I’m missing your point.
Have a “don’t ask, don’t tell” policy?
If you’re paying a good lawyer to save your ass from being sued to perdition then it’s their job to answer these questions for you.
Under some legal systems (the British one for instance) there’s a pretty simple rule of thumb which I think applies just as well States-side: if you fire an employee for conduct/misconduct, then ask yourself if the specific grounds for the specific instance of dismissal, amount to any or all of the following:
1. unlawful activity (e.g. committing a criminal offense)
2. explicitly against company policy (e.g. tardiness)
3. directly bad for business (e.g. being rude to customers)
4. bringing you into disrepute (e.g. shoddy workmanship)

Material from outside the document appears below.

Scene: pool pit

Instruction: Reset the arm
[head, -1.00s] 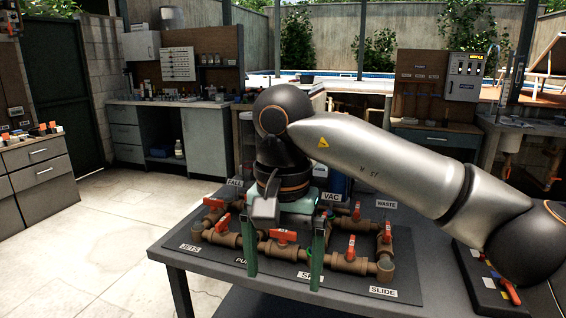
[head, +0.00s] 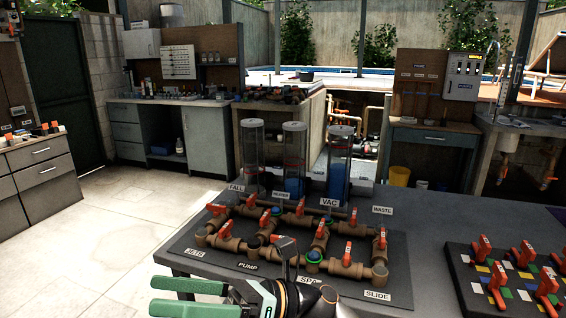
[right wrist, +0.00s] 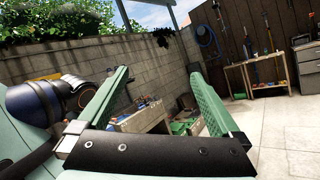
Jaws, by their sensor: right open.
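My right gripper (head: 178,295) shows at the bottom of the head view, with green fingers pointing left. It is open and empty, below and in front of the table's near edge. Its two green fingers stand apart in the right wrist view (right wrist: 160,100), with nothing between them. My left gripper is in neither view. A board with brown pipes (head: 230,243) and several red-handled valves (head: 278,229) lies on the table, labelled Jets, Pump, Spa, Slide, Fall, Vac and Waste.
A board of red levers (head: 497,290) lies at the right of the table (head: 430,215). Bare table top separates the two boards. Open floor (head: 100,235) lies to the left.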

5. disrupting the work environment (e.g. drunk, abusive)
If you cannot satisfy a single one of those general ideas then you really do need to check with your legal advisers that the specific reasons for firing the employee, aren’t a lawsuit waiting to happen.
Where it gets difficult for me to give a confident answer, is if the only reason you even suspect that an employee who earns his keep and does his job well, is homosexual, is because of an accusation from a colleague. Absent any explicit evidence that it’s affected their ability to do the job you pay them to do, it wouldn’t do you any harm to consider the possibility that the motives of the “whistle blower” may not be entirely innocent and their “evidence” might be gilding the lily.